Locate every line below that contains the word "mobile" and copy it.

======== DATA SHOWN ========

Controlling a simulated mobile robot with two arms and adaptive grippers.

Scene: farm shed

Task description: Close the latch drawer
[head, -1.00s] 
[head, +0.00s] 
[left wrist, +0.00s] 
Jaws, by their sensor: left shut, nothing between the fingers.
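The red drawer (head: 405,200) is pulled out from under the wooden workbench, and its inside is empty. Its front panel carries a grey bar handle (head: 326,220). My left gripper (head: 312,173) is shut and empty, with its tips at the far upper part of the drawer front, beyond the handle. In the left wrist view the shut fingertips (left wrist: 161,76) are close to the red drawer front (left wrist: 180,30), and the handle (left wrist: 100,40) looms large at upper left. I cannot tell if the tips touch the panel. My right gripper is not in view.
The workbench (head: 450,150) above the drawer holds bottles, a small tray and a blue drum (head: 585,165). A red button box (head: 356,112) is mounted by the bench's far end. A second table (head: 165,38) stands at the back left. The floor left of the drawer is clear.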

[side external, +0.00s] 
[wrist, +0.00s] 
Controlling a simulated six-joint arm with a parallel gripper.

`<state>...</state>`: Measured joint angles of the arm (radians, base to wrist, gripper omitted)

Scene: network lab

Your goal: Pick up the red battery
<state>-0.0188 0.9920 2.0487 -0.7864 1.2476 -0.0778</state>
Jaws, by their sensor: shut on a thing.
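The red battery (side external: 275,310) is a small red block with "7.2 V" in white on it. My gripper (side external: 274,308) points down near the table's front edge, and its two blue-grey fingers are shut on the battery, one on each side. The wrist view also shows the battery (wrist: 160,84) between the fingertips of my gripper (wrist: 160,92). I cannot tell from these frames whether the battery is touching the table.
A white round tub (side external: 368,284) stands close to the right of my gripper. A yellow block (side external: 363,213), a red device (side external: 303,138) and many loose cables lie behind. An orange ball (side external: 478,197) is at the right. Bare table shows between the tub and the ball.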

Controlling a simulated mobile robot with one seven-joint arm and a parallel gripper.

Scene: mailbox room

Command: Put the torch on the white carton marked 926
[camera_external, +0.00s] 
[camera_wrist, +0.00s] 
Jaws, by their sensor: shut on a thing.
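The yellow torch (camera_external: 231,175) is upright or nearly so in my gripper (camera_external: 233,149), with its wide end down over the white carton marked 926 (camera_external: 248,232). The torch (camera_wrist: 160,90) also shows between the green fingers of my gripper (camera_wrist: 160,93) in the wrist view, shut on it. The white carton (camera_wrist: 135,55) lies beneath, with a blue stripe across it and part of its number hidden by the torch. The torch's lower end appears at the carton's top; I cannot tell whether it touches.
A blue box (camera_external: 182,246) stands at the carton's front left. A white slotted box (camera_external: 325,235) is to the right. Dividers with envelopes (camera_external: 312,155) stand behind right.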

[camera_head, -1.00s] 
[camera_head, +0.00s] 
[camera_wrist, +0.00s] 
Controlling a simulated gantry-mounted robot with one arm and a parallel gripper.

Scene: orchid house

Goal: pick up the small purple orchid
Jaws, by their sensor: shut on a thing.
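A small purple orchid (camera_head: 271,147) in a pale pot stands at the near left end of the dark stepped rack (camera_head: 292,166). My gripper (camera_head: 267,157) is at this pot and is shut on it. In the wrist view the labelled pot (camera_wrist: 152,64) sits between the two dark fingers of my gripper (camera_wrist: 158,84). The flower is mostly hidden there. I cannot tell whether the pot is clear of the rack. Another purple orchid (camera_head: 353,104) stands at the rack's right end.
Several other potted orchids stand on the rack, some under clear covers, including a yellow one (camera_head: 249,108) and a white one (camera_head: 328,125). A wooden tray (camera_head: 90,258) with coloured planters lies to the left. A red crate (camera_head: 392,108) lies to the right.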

========

(THE RESPONSE)
Controlling a simulated mobile robot with two arms and adaptive grippers.
Controlling a simulated mobile robot with one seven-joint arm and a parallel gripper.

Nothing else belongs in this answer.